Oversight Overboard

Steve Saideman on the dysfunction of both the Canadian Parliament and the U.S. Congress when it comes to proper accountability.

By: /
6 February, 2013
Stephen Saideman
By: Stephen Saideman

Paterson Chair in International Affairs, Norman Paterson School of International Affairs

In the course of researching Canada’s efforts in Afghanistan as part of a larger project on NATO in Afghanistan, I was stunned to find out that Canadian members of Parliament (MPs), even those on the defence committee, do not have security clearances.  This means that they were ignorant of the rules of engagement that Canadian Forces followed in Afghanistan, among other things.  I was interviewing  former Canadian prime minister Paul Martin on a related topic, and he chided me, saying that I shouldn’t compare the Canadian system to the American one.  Other MPs repeatedly told me that the job of Parliament is not to conduct oversight but to hold the minister accountable, and that it is the minister’s job to oversee the Canadian Forces.  Given the stories of the past few weeks, it is not clear that process works so well.

On the other hand, the past few weeks of American oversight are enough to make Canadians feel better about their largely blind and toothless Parliament.  First, outgoing Secretary of State Hillary Clinton testified before both Senate and House committees about the events in Benghazi last fall.  The hearing was mostly a show – an opportunity for the Republicans to take Clinton and U.S. President Barack Obama to task for failing to protect four diplomats.  Given that Clinton was days away from leaving office, this was more about signalling to one’s constituents that one can be strident than about actually trying to force changes in how the State Department operates.

This horror show was repeated when Chuck Hagel went before the Senate Armed Services Committee, where the Republicans focused mostly on issues way outside the domain of the Secretary of Defense, who ordinarily does not determine U.S.-Israeli relations.  Afghanistan, drone strikes, and other topics more solidly in the Secretary of Defense’s area of responsibility got much less play.  Again, this was position-taking/grand-standing for select audiences in the U.S. – mostly those who vote in primaries, as Republican senators have learned that they are most vulnerable on the right flank from Tea Party-supported candidates.  And what better way to demonstrate one’s fealty to the hard right than to haze a Republican nominated to serve in a Democrat’s cabinet?

So, is the lesson that Canada cannot learn much from the American system of oversight?  I am not quite so sure, as I am just at the very beginning stages of an effort to compare the impact of legislatures on defence policy across the democracies of the world.  But my initial hunch is that it is not just about the institutions that empower some legislatures (members of the Bundestag’s defence committee meet with the minister of defence every week in closed sessions to get the classified updates), but also about the maturity of the parties.

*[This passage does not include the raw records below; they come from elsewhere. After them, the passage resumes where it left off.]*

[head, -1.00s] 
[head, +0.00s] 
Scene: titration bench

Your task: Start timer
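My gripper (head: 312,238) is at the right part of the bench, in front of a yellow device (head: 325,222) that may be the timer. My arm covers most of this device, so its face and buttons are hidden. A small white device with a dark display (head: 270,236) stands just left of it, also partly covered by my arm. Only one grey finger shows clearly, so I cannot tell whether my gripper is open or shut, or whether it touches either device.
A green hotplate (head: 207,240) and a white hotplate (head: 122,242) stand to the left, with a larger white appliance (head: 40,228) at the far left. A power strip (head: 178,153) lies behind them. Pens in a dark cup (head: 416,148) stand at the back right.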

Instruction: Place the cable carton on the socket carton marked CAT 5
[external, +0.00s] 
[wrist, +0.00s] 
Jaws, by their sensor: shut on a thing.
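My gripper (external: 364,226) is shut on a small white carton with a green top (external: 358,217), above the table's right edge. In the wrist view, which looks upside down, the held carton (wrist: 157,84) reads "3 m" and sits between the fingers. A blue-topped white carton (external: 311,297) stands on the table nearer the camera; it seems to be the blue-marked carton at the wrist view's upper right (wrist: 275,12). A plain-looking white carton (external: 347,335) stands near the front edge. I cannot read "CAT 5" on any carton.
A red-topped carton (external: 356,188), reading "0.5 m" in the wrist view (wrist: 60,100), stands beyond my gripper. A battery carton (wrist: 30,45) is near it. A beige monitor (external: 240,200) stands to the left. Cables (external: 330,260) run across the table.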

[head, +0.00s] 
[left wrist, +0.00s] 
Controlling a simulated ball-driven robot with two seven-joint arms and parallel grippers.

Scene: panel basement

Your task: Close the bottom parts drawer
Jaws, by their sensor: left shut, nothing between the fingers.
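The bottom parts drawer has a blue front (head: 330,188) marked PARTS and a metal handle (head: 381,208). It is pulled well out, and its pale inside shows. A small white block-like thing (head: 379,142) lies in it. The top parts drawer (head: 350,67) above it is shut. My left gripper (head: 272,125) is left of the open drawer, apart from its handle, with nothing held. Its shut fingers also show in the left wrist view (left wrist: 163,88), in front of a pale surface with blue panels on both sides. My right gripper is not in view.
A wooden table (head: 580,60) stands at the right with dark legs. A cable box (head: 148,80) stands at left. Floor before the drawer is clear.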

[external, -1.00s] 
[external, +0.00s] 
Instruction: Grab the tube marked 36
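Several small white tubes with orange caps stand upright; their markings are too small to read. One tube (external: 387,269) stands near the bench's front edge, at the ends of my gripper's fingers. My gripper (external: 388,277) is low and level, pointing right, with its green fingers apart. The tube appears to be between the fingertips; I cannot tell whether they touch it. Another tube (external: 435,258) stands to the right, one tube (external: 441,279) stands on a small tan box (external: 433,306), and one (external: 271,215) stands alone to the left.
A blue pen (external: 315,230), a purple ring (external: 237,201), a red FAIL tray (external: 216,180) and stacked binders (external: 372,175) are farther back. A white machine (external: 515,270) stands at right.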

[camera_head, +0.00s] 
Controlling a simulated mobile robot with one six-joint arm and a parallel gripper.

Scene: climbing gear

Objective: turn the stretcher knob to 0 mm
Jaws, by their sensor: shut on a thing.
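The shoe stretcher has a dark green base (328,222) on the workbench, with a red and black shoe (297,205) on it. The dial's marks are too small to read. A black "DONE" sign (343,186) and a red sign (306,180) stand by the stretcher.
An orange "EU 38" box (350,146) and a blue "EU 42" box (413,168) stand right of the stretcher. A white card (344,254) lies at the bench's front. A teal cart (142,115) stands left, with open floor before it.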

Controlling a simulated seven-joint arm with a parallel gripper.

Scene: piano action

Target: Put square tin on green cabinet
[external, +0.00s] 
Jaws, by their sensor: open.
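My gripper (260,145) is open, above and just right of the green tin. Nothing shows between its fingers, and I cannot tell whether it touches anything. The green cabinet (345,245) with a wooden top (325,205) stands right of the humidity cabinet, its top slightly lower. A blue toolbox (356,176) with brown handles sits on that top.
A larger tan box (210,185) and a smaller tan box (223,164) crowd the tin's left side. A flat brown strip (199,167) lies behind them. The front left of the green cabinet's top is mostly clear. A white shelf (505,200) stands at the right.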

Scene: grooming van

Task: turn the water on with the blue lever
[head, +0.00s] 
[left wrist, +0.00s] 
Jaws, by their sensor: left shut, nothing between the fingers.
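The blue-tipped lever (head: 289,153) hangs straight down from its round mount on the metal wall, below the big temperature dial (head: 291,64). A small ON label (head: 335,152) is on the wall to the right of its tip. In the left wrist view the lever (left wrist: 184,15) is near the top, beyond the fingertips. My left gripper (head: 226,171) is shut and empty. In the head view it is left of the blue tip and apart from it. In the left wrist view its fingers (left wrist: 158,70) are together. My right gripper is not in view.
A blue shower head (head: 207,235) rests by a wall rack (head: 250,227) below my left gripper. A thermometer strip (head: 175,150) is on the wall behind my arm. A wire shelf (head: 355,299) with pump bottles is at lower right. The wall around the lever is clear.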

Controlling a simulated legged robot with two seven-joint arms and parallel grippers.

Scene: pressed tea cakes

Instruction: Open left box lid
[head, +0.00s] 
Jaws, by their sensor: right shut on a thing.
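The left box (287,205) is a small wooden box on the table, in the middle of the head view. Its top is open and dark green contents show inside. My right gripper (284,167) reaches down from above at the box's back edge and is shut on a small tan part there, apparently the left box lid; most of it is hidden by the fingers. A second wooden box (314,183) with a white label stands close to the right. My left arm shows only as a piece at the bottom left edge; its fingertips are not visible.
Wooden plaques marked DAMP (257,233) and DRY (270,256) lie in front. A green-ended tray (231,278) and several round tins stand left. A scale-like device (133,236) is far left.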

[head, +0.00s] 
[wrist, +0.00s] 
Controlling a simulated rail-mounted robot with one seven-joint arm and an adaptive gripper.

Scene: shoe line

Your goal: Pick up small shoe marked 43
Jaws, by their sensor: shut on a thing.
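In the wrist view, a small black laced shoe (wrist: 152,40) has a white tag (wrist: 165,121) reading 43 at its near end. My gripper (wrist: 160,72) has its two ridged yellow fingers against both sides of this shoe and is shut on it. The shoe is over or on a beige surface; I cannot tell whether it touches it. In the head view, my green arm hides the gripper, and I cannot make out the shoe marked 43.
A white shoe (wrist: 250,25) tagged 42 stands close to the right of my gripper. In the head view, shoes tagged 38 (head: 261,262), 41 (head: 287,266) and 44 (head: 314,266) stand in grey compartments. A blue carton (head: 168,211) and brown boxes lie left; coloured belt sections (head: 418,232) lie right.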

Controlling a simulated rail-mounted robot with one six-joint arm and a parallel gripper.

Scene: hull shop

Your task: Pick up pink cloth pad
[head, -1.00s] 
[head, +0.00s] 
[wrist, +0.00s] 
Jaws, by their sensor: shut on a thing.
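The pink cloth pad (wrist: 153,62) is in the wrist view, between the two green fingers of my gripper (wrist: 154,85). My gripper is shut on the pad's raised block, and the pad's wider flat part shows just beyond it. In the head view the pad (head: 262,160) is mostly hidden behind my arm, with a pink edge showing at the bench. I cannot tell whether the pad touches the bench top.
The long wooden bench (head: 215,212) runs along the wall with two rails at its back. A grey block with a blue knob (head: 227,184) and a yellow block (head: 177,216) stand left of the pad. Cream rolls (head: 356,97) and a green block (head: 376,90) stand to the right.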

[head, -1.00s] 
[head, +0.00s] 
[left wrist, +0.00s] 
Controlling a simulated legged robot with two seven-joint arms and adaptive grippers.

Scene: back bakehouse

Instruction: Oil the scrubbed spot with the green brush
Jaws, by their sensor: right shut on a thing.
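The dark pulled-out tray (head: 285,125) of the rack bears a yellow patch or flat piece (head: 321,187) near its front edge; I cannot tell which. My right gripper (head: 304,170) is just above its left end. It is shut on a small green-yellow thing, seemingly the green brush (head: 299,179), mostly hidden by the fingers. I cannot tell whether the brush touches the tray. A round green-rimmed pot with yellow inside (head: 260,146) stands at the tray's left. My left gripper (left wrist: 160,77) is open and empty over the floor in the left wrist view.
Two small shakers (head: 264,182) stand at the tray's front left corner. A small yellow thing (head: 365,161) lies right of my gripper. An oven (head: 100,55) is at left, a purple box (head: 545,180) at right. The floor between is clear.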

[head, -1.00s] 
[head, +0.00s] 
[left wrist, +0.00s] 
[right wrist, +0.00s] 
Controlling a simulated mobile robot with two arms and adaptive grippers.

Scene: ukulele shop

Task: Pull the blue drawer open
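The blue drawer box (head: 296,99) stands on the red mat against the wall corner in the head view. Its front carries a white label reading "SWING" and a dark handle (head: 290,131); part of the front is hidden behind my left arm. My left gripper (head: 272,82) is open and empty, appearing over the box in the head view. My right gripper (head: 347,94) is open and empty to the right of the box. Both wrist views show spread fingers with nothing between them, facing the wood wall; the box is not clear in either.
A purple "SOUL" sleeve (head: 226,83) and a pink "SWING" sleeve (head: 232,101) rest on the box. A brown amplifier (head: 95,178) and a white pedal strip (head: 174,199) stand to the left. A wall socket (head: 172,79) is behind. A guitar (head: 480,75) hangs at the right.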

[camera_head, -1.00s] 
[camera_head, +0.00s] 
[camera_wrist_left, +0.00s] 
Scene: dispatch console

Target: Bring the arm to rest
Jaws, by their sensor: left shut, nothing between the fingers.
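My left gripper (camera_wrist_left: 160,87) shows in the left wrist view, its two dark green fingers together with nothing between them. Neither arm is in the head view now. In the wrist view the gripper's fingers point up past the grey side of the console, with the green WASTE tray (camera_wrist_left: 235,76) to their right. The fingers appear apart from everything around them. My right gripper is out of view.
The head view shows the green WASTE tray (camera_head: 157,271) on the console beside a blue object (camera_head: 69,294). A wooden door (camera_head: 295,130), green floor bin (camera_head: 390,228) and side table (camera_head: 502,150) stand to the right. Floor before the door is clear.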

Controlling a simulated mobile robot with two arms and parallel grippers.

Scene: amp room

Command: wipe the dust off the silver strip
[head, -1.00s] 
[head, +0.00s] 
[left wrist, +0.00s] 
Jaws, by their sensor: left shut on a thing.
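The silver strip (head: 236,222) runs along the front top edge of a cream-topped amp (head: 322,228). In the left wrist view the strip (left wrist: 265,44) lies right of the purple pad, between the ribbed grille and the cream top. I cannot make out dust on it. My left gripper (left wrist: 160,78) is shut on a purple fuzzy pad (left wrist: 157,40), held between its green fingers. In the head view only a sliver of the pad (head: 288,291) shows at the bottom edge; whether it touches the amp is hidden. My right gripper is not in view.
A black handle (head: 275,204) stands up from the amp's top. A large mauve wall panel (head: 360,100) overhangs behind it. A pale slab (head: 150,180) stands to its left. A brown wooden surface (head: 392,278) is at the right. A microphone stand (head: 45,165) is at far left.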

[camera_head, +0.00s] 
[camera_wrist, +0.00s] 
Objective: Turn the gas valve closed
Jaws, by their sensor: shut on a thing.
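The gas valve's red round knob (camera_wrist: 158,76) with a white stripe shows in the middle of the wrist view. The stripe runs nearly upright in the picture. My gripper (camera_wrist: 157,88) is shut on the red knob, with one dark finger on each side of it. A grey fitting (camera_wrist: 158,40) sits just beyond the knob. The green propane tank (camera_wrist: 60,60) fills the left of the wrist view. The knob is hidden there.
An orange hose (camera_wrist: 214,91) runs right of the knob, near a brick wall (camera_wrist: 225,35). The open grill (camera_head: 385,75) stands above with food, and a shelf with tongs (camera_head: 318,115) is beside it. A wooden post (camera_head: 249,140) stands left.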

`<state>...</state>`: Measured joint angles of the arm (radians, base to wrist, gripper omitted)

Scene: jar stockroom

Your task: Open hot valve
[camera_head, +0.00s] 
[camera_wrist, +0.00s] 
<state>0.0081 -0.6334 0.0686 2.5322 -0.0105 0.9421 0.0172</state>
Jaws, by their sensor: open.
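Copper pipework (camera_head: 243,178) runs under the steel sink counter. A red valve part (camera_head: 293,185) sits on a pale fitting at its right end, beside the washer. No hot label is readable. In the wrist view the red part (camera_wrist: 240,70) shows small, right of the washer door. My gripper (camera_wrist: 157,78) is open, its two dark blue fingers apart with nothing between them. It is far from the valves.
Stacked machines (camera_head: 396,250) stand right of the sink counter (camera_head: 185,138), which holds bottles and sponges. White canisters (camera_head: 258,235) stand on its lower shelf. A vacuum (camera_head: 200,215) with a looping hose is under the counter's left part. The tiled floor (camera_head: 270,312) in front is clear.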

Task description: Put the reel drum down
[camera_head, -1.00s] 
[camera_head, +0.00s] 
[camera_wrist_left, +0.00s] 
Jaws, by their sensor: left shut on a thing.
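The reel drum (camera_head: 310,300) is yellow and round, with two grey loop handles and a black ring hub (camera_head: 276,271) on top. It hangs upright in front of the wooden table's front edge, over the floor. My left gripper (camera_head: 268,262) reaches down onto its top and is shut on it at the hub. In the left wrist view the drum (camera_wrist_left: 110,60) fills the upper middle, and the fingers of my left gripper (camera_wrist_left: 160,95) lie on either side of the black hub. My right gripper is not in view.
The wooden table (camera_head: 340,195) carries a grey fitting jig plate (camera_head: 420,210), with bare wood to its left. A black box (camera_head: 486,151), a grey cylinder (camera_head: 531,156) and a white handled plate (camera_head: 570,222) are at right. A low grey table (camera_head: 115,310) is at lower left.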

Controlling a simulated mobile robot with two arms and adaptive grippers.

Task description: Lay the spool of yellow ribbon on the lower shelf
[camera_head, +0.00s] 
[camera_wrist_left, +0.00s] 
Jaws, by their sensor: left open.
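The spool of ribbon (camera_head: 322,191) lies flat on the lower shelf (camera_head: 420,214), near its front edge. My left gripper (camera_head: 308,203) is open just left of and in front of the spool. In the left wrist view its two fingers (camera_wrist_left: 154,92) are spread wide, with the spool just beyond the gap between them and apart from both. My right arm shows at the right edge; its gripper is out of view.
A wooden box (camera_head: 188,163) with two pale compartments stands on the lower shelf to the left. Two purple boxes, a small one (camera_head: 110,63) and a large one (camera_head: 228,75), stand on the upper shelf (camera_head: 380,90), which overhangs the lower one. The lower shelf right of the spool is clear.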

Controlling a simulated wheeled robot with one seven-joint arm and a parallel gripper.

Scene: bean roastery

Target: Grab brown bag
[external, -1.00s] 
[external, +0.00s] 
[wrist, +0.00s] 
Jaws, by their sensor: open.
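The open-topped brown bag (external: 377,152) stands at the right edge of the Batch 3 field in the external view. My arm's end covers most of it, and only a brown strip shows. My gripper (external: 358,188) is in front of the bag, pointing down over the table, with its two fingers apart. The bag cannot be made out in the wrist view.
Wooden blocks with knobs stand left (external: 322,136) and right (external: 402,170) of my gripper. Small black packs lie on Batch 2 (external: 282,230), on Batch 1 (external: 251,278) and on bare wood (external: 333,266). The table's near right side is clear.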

Historically, in the U.S., House and Senate Armed Services committees were constructively critical of presidents, even when the same party controlled the presidency and either or both of the Houses.  Generals, admirals, their staffs, and the civilians in the Pentagon knew that their feet would be held to the fire in committees on the Hill.  This does not mean that the U.S. military and its civilian overseers were always transparent, but their anticipation of a potential grilling in front of Congress served as a critical means by which civilians controlled the military.

These days, I am not so sure the system operates effectively.  The two parties are now so polarized that neither is very critical when its nominee holds the presidency, and each goes way over the top when the other party controls the presidency.  So, in the Hagel hearings, the Democrats did not really ask any tough questions, while the Republicans asked very few relevant ones. 

This leads back to Canada: Can the defence committee in Parliament have any relevancy, given the constraints of the parliamentary system?  If the parties can be mature enough to focus on the more important issues, where the Canadian Forces and the Department of National Defence fall short, then they can create the pressure needed to induce the government to change its policies (for instance, Parliament ultimately did compel the government to reconsider the F-35).  On the other hand, when MPs get sucked into other, less central issues, the more important ones get crowded off the agenda.  The focus on Defence Minister Peter MacKay’s infamous helicopter ride, for instance, draws attention away from his more serious failings in this position ­– namely, his systematic denial of procurement problems.  When the Official Opposition uses its time to attack the governing party instead of using its time to criticize government performance, the public and, ultimately, Parliament lose.  

Sure, the job of the opposition is to oppose, but, as an old Monty Python sketch reminds us, an argument involves more than just one side saying “it is” and the other saying “it isn’t.”  Being critical and being opposed are not identical.  The American parties have lost sight of this, so oversight is not nearly as effective as it once was.  The Canadian parties seem blind to this distinction, so accountability is pretty flawed these days.  So, while the institutions in the two countries vary, right now, the parties in Canada and the U.S. seem to have the same level of maturity – which leaves both countries far worse off.